Extracting data and learning

Question

Hello!

What we got are mostly text which consist out of customer opinions. For example a customer writes "...bla bla and I had a problem with the credit card thing...". This information is stored in different databases - for example excel and sorted in parts like "problems with paying", "problems with webpage".
So what we wanted to do is getting more information out of the user opinions. For that we can read all of them or maybe we can data mine them.
But how? How can I tell a software, that all "problem with payment" should also be sorted by "all problem with payment" that have the word "credi" inside - to get all credit card problems, and also sorted by all problems with the word "paypal" inside to get all paypal problems.

Do you know what I mean? By seeing that I have 500 problems with payment I cannot be sure if this is 499 credit card problems and 1 paypal or 499 paypal and 1 credit card. I have to read them all.
In my opinion one way could be to tell the software to sort by "credit" + "credit card" + "visa" + "american express" to maybe get all problems regarding a credit card.

I have a lot of information (8.000 a month) but I cannot read them all. I have to sort them, data mine them, whatever!
Any good idea please? I was able to get the excel thing into rapid miner. But then I am stuck. What do I have to do? Or is rapidminer the wrong tool for something like that?

Kind regards
Michael E.

Legacy User · Answer

Please understand that so far I am on my own. I would like to implemented such thing like data mining, but for that I have to prove if this is necessary and if this works. Strange thing, but I just want to take a look around for a few more days, try to get some other guys interested and then start to get serious.

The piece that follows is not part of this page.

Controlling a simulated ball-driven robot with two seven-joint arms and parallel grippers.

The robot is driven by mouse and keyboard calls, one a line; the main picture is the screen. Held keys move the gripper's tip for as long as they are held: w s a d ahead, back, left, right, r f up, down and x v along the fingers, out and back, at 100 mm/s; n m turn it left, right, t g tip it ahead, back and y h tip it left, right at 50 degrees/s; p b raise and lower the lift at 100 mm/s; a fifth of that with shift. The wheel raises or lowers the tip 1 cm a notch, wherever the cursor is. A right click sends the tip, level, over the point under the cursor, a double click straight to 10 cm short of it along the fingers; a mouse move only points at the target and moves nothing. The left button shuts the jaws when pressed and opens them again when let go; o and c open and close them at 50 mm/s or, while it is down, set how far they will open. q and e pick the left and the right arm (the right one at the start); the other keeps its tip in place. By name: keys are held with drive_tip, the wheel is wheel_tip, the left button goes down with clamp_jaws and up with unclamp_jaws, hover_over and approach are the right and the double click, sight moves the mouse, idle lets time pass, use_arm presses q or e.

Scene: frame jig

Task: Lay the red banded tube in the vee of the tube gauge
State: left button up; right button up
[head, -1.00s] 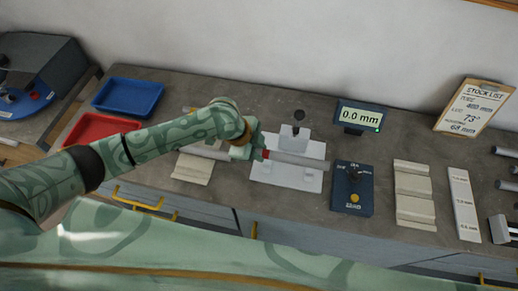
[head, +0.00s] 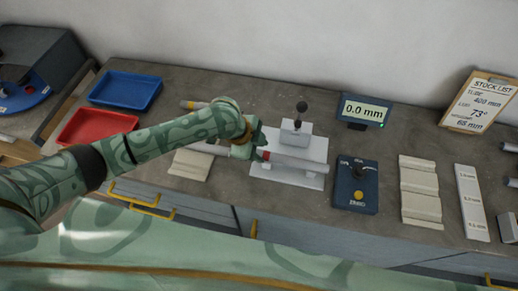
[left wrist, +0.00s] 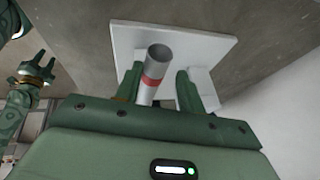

So far I managed to get a word list which also counts the words. That is a nice thing. Right now I know how often for example the word "problem" appears. So I am on the right way.
The next step is to see if data set no. 1 includes the word "problem" + "payment". if yes, the maybe sort it or mark it as a "payment problem"-thing. And so on.
Looks like this is no "rocket science" and I am able to solve this as a "dumb managment guy" ;-)
But it needs some time, some googleing etc.!

I'll keep you posted!

IngoRM · Answer

Hi,

you might be interested in the work we had done for mobilkom austria in the field of mail classification. This was a large-scale automatic e-mail routing problem which probably has a lot in common to your problem:

http://rapid-i.com/content/view/124/1/

After a short project which kept total costs really low, the system was ready for production. If you are interested, you can of course contact us at sales@rapid-i.com in order to discuss details or ideas.

Cheers,
Ingo

Legacy User · Answer

:)
Wow, thanks. Fast and looks more than I expected! :-)
But I need some time to read and try it out.

As you are from Germany (isn't it?) you might know Quelle.de ;-) and we got a lot of customer informations like phone calls, chats, forum etc. that contain a lot of good information about where the problems are and what the customers want.
So far they are just sorted in something around 10 categories and inside of different databases. And not every info has a category because the support team was not able to set a category because of a lack of time or information.

Now I do the MacGyver job and try to find a good and cheap :-( way to get the information out of this data.
But the information is very unstructured as the customers use their own words and phrases.